Compton residents weren’t told about the spying, which happened in 2012. “We literally watched all of Compton during the times that we were flying, so we could zoom in anywhere within the city of Compton and follow cars and see people,” Ross McNutt of Persistence Surveillance Systems told the Center for Investigative Reporting, which unearthed and did the first reporting on this important story. The technology he’s trying to sell to police departments all over America can stay aloft for up to six hours. Like Google Earth, it enables police to zoom in on certain areas. And like TiVo, it permits them to rewind, so that they can look back and see what happened anywhere they weren’t watching in real time.

Friedersdorf says: that’s a firing.

Sgt. Douglas Iketani acknowledges that his agency hid the experiment to avoid public opposition. “This system was kind of kept confidential from everybody in the public,”he said. “A lot of people do have a problem with the eye in the sky, the Big Brother, so to mitigate those kinds of complaints we basically kept it pretty hush hush.” That attitude ought to get a public employee summarily terminated.

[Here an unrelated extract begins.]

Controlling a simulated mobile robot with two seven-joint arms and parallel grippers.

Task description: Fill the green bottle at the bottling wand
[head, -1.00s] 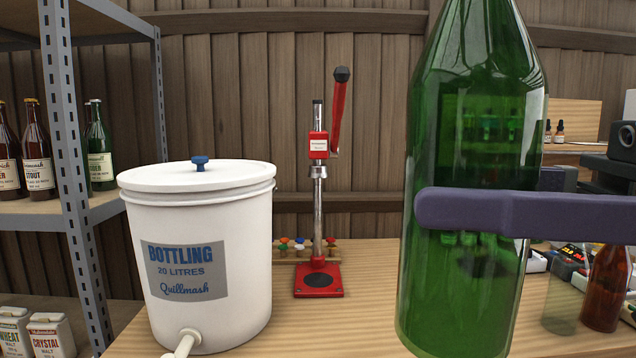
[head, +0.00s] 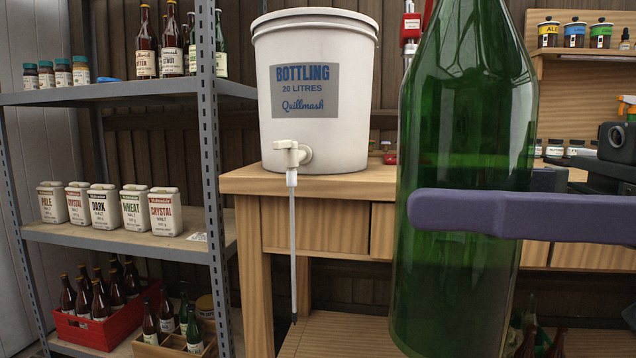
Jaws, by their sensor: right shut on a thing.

Summarily terminated, you say? OK. Let’s work with that logic for a moment.

There is undoubtedly some loss of privacy when a camera is able to record and play back all of your public movements. I think there’s a greater loss of privacy when the federal government can read my email. After all, a person’s movements in public are still public. You can be surveilled while you’re in public. While one does not expect to have all those movements tracked by technology, one still recognizes that the actions are public. By contrast, most people still think of their email as private.

But a lot of people do have a problem with their email being read — the Big Brother thing, you know — so to mitigate those kind of complaints, Barack Obama basically kept it pretty hush hush.

Should that get Obama summarily terminated?

Is Friedersdorf calling for the impeachment of Barack Obama?